En la conjunción de tres fallas tectónicas, allí se duda de la bondad de la naturaleza. La tierra cuece y tiembla. El clima cambia en horas. Los árboles y las flores miden tres veces más que en el continente y los peces más emblemáticos son los grandes cetáceos. Supervivientes de una casta en extinción, los cazadores de ballenas son los protagonistas de la última gesta no tecnológica, del siglo XX.
Desde el aire, el océano tiene el color del plomo y las nubes corren a la velocidad del rayo. San Miguel es la isla más grande y su capital, Ponta Delgada, una pequeña ciudad con cierta densidad de casas palaciegas e iglesias de lava negra y cal.

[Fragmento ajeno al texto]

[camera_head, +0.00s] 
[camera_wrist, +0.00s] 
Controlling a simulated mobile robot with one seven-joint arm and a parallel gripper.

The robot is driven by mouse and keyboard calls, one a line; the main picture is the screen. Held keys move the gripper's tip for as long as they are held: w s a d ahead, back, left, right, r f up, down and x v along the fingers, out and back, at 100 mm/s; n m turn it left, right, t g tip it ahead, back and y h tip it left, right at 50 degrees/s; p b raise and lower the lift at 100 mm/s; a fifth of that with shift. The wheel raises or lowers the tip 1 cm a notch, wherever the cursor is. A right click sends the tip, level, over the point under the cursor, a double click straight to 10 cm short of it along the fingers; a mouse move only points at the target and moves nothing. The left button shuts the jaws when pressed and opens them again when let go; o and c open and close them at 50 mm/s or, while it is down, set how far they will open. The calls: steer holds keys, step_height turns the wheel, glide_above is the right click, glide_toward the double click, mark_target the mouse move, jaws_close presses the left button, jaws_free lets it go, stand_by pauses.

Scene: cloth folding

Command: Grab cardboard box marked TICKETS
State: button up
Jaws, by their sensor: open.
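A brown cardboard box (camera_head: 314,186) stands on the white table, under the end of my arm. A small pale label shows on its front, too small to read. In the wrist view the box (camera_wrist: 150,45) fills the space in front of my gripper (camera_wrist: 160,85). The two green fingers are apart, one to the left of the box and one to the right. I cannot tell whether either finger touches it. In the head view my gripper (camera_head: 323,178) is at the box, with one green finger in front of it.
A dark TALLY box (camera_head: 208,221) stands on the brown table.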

Nada más aterrizar, una procesión interrumpe el tráfico. Delante del cura bajo palio, desfilan las niñas de primera comunión compitiendo con sus vestidos de organdí. Es el preámbulo. Todo el recorrido por las islas es una mezcla, a partes iguales, de lo conocido, pero que está en nuestro pasado, y lo raro, que aquí siempre es obra de la naturaleza. A fin de cuentas, la población, la lengua y la cultura del archipiélago son netamente portuguesas.

Huele a heno por los prados cercados de hortensias hasta llegar a un lugar de encantamiento, bullente de vida salvaje. La Laguna de Fuego, en el cráter de un volcán, hoya en la cumbre rellenada por la lluvia, es un espejo enorme de agua verde, inmóvil, con playas de arena de piedra pómez, bahías y ensenadas. Se levantan las nubes y el espejo azulea; bajan y se reflejan perfectamente. Se puede nadar en aquellas transparencias y pescar truchas, lucios y carpas. Pero habitualmente no hay nadie.

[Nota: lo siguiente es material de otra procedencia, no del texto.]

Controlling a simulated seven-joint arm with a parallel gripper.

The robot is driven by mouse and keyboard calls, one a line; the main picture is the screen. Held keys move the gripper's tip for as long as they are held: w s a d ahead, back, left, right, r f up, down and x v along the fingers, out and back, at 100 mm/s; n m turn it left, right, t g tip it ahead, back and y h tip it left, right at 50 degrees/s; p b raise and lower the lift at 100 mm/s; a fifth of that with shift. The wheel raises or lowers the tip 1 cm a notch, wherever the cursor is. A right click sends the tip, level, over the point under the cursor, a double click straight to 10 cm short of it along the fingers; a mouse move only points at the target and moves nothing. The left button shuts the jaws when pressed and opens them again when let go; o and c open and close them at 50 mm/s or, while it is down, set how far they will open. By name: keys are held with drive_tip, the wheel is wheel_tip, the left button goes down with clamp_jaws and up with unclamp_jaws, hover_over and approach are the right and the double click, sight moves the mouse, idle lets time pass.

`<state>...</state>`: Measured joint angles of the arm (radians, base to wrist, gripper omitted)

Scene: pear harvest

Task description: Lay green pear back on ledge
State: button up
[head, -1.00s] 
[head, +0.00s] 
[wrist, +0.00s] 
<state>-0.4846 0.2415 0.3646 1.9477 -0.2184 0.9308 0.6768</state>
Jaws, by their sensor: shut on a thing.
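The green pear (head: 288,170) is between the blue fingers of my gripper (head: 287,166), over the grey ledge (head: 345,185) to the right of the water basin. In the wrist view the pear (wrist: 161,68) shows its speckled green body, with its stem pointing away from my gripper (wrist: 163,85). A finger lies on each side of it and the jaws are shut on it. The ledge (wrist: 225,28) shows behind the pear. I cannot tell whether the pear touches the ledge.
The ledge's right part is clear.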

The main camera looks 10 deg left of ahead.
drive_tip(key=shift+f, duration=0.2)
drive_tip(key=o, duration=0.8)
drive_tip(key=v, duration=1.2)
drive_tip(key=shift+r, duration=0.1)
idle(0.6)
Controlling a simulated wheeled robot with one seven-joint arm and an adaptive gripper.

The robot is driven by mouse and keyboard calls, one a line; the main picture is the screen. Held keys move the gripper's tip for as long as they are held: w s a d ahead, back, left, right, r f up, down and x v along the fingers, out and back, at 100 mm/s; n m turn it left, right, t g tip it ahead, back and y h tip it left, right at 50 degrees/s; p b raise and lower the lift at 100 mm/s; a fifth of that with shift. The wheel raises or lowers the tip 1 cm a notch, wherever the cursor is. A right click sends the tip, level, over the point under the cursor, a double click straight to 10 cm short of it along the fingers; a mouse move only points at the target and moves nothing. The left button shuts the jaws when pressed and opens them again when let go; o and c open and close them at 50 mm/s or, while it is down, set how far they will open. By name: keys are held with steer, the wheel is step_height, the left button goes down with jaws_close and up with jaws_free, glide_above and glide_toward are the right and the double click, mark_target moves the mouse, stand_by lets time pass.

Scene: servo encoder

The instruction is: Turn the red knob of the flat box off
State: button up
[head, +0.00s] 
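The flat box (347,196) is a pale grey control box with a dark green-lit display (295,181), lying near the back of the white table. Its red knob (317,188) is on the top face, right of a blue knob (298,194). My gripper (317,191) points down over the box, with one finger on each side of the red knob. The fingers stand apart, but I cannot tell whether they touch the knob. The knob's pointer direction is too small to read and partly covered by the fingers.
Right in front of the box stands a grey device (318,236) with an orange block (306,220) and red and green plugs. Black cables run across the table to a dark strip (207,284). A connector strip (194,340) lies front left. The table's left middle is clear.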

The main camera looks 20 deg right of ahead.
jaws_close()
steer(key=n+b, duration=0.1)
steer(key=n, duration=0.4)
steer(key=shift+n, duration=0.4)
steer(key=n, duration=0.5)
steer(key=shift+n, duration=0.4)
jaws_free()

Bordeada por un auténtico acantilado interior, barrancos cubiertos de clyptomerias, hay que bajar a pie para disfrutar de un silencio limpísimo y solitario, sólo interrumpido por los graznidos de gaviotas que andan apareándose.

En Caldeira Velha, una cascada baja del monte. Chorros de agua que echa humo, sobre la piedra roja y el musgo, y remansa en una poza donde chapotea la gente. Baño termal en el bosque, a 37º C, entre acacias y hayas desconocidas y helechos que aquí son árboles. En el Valle de las Furnas, la tierra hierve. A la orilla de otra laguna, por donde pisas, a cada poco, hay agujeros como charcas donde cuece un barruque gris a borbotones. Allí se hace tradicionalmente el cocido, sumergen los pucheros y a las seis horas vuelven los hombres y los sacan a brazo del tirón: 20 kilos con una mano. Un festín suculento y una visión de otro mundo. Los turistas parecen espectros entre los vapores.

Furnas es un lugar balneario con un jardín romántico, fabuloso, iniciado por un potentado americano en el siglo XVIII. Doce hectáreas con miles de árboles de todo el mundo: palmeras neozelandesas y canarias donde habitan los murciélagos, bananeras de África del Sur, araucarias de Polinesia y un pino de Norfolk que mide 148 metros de altura y más de 5 de diámetro. Cisnes y nenúfares en el canal y, al borde de la piscina termal de color café con leche, metrossideros de Japón floridos de rojo y un pabellón decimonónico, balaustradas y vidrieras, convertido en un hotel más que exclusivo.